Vol 25, No 3; Article by Ravi Seethamraju and Diatha Krishna Sundar; September 2013
Enterprise resource planning (ERP) systems flexibly support many changes that take place during the business growth or market downturn of a firm. While ERP systems are considered a key component of the current IT infrastructure and have delivered cost efficiencies, control, and consistent execution in several organisations, their rolein enabling agility and innovation is ambiguous. In order to position themselves better to respond to market dynamics and changing business conditions, firms must have agility - the ability to adapt by quickly changing and reconfiguring the necessary business processes. With limited research available on ERP post-implementation effects in general, and on agility and innovation in particular, this study employs a cross-sectional field study and analyses how the key defining features of the enterprise systems environment - integration, process optimisation, and best practices affect firm agility in general and business process agility in particular.
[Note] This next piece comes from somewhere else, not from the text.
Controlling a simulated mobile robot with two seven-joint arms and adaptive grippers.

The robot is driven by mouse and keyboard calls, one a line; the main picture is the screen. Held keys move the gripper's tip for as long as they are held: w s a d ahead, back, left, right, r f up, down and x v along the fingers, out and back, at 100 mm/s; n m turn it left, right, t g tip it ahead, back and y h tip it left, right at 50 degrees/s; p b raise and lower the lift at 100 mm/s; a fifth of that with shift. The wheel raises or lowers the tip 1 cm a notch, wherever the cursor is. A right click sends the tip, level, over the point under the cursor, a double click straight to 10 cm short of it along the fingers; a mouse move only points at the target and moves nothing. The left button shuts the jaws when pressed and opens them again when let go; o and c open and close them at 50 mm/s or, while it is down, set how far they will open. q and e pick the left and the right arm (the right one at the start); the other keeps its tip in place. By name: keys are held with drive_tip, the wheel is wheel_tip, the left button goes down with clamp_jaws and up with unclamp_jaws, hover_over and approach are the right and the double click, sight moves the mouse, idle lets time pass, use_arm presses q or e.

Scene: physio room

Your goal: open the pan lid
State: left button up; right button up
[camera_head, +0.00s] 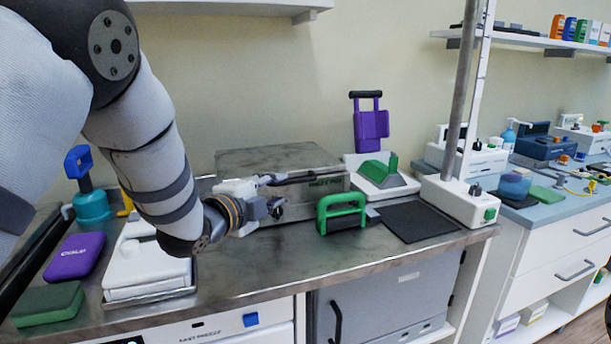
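The pan is a grey metal box (318,202) with a label on its front, at the back middle of the counter. Its lid (275,157) is a flat, mottled grey top and appears to lie on the pan. A dark bar runs along the upper front edge, and I cannot tell if it is the lid's handle. My left gripper (277,208) is in front of the pan's left part and hides some of it. Its fingers are small and overlap the pan, so their opening and any contact are unclear. My right gripper is not in view.
A green-handled block (341,213) stands right in front of the pan. A dark mat (417,221) and a white stand with a pole (459,200) are farther right.

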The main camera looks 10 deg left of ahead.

According to the study, integration and standardisation, the key characteristics of the ERP-enabled environment, have mixed and varying effects on business process agility, which is dependent upon the extent and type of standardisation and integration implemented in the organisation. Integration across hierarchical levels has helped processes become more agile through improved visibility and decision making, while integration of processes and information across functional boundaries has contributed to improvements in the speed of execution and ability to reconfigure process components. Tight coupling of systems, structures, and processes resulting from ERP implementation restricts a firm's ability to reconfigure and deploy business processes. The study suggests that it is not necessary for all processes to be agile, and emphasises the importance of business process management capability of an organisation and best practice in building and improving process agility. Rather than the ERP-system enabled environment it is the inadequacies in implementation and poor process optimisation prior to ERP implementation that are restricting process agility.